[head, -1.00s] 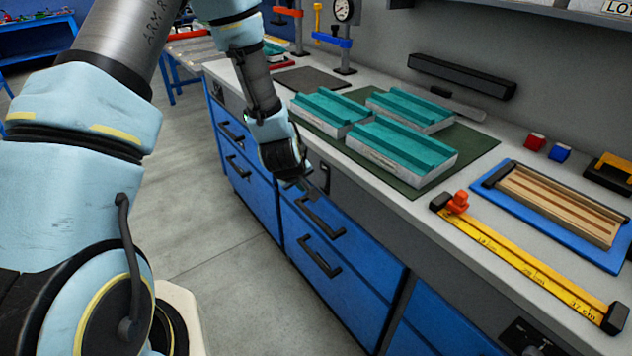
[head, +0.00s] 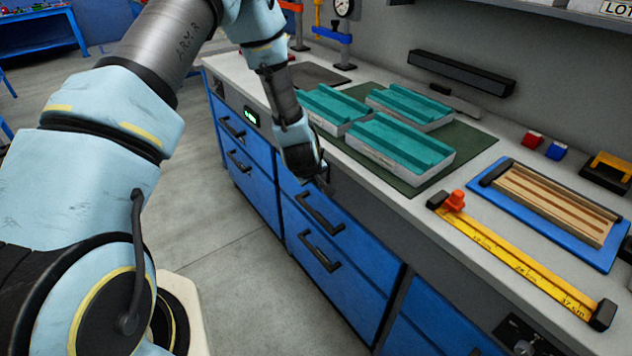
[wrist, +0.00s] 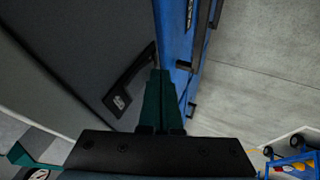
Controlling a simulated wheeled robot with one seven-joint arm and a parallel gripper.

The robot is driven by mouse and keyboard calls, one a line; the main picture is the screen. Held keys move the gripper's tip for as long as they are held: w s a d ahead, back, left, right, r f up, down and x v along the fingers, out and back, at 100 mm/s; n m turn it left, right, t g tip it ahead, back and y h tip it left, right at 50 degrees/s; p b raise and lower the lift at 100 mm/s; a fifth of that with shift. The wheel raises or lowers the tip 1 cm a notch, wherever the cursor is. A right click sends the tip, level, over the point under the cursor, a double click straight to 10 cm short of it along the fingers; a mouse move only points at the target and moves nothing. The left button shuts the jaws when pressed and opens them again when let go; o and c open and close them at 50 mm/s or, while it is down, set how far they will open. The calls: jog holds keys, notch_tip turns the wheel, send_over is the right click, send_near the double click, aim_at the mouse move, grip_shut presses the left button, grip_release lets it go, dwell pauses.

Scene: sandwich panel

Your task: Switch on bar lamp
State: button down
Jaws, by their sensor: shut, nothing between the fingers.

**What is expected:** Determine the number of lines containing "with". Write only that number.

**The result:** 2